Wall Street protests lack coherent message
The protest against big business and big banks this weekend seemed more like a pick-a-grunt-day than anything focused and organized. There were more questions on what it was about than on a central issue with reachable solutions.
The demonstrations became a launching pad for all other perceived grievances – aboriginal rights, health and poverty complaints, labour issues, environmental causes, end national banks, forgive debts, stop global warming and so on..
Cluttering a public demonstration misses an opportunity to get a single, important message out.
Inspired by New York’s Occupy Wall Street movement (which apparently was an idea spawned here in Vancouver by Adbusters magazine) a few weeks ago, the movement spread to 15 cities across Canada as well as around the world when city parks became campgrounds and thousands marched through various financial districts.
The stand against corporate greed in the U.S., where millions are jobless, losing homes and losing hope for any end in sight might make sense. But Canada fared better in the 2008 recession, our banks are better organized and regulated than U.S. banks, and our economy continued to tick over. Stacked against scores of other countries, Canada emerged a pack leader. We can at least boast a decent and attainable health care system, safety and security, housing (outside of the obvious high end locales) and the democratic right to the freedom of speech.
The demonstrators protested against what they see as a corporate system favouring the rich at the expense of the majority – that other 99 per cent. On their website they state that “the ninety-nine per cent come together with our diverse experiences to transform the unequal, unfair, and growing disparity in the distribution of power and wealth in our city and around the globe.”
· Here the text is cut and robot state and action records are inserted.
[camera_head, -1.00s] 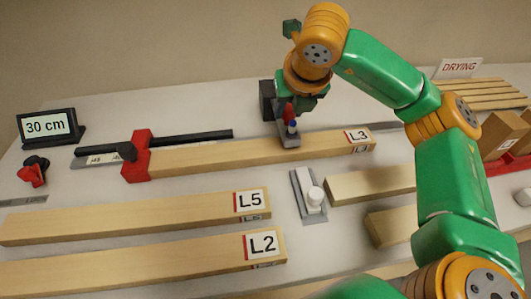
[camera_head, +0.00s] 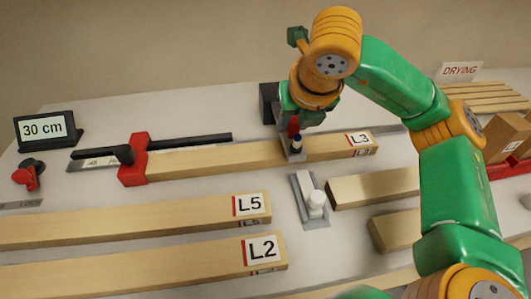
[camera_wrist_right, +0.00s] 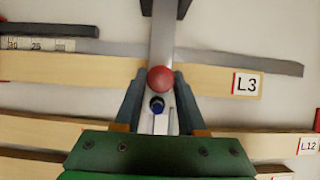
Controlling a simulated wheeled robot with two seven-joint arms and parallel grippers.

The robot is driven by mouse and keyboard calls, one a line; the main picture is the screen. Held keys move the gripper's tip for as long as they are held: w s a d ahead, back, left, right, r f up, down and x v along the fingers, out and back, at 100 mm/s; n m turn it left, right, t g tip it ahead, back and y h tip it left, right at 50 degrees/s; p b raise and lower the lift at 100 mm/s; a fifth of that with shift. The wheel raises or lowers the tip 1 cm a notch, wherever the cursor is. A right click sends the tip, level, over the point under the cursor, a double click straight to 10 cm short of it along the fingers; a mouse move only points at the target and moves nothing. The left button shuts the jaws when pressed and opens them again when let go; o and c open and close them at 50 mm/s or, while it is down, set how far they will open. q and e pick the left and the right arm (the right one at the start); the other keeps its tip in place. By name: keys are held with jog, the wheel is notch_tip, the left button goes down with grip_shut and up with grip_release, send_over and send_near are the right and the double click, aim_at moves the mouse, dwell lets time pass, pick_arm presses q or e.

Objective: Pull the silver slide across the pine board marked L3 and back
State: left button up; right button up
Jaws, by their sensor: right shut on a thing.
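The pine board marked L3 (camera_head: 240,154) lies along the bench, its left end in a red stop (camera_head: 134,160). The silver slide (camera_head: 293,152) lies across the board, left of the L3 label; in the right wrist view it is a grey bar (camera_wrist_right: 162,45) crossing the board (camera_wrist_right: 70,72). My right gripper (camera_head: 294,128) is over the slide, shut on its red knob (camera_wrist_right: 160,78). A small dark blue knob (camera_wrist_right: 156,105) shows between the fingers. My left gripper is not in view.
Boards L5 (camera_head: 130,218) and L2 (camera_head: 140,262) lie nearer. A grey holder with a white cylinder (camera_head: 315,203) stands right of L5. A "30 cm" display (camera_head: 43,129) is at the left. A black bar (camera_head: 190,140) runs behind L3.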

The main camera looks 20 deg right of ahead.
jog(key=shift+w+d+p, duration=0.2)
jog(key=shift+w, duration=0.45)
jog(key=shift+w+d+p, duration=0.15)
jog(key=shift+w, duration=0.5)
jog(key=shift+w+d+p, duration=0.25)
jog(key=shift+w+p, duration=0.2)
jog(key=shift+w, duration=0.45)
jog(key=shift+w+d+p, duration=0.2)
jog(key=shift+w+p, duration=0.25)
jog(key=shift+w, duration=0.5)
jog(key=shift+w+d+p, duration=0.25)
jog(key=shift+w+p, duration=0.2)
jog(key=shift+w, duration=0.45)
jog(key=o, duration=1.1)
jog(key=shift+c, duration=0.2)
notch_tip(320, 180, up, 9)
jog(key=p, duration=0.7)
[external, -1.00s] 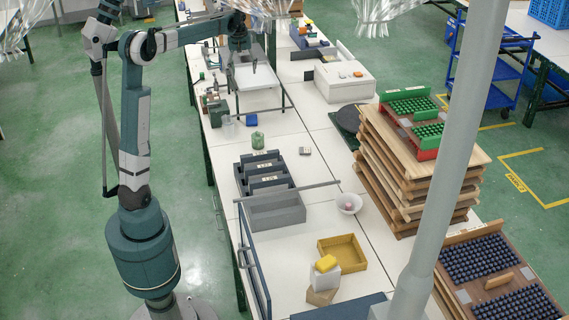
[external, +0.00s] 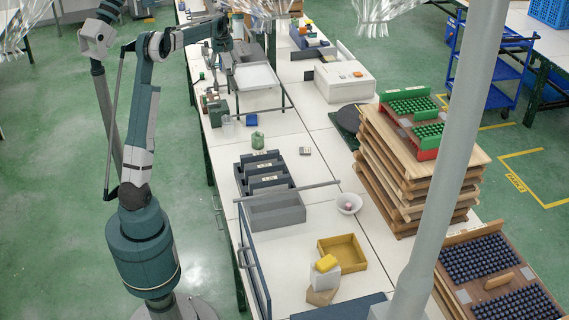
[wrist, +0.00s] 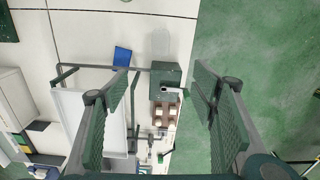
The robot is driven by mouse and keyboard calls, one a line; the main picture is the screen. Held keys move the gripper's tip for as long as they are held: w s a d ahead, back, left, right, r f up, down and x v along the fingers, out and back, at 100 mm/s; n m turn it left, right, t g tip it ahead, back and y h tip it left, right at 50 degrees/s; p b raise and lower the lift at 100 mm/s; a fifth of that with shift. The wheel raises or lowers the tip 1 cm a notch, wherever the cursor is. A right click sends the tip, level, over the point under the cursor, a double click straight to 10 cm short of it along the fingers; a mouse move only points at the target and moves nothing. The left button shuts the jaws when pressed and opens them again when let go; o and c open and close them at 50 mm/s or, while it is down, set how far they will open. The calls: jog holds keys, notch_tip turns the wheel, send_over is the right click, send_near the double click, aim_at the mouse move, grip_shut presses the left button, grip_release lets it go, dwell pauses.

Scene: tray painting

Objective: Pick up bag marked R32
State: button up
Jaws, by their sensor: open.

They argued the system is broken and that wealth distribution is lopsided. Young people can’t get jobs and the middle class is disappearing.
Just how accurate that is debatable but it at least deserves attention. According to a report by the Canadian Centre for Policy Alternatives, Canada’s richest 1 per cent (about 246,000 people) took almost one third (32 per cent) of all income growth in the decade from 1997-2007. That’s a greater percentage than ever before. Yet among those wealthy individuals, 67.6 per cent of their income came from working wages just like the rest of Canadians.
A similar report by the Conference Board of Canada highlighted the same trend.
“Canada had the fourth largest income inequality among its peers,” said Anne Golden, President and CEO of the Conference Board in a press release. “Even though the U.S. currently has the largest rich-poor income gap among these countries, the gap in Canada has been rising at a faster rate. As we highlighted in our analysis of Canadian income inequality in July, high inequality both raises a moral question about fairness and can contribute to social tensions. In Canada, the gap between the rich and poor has widened over two decades, especially compared to our peer countries.”
The tension that Golden referred seems to be the focus of the demonstrations. But the success of democracy is built on the ability of those who seize opportunities and build successful companies that offer employment, lead in research and development, profit from expansion, offer further job opportunities and have a stake in the nation’s economy.
Just what the demonstrators want to change isn’t clear. The message, the intent, is muddied and if they want to get politicians, policy makers and corporate leaders to listen, they need to mobilize around a leader of their own with clarity, vision and the ability to structure the problem in such a way that others are willing to sit and listen.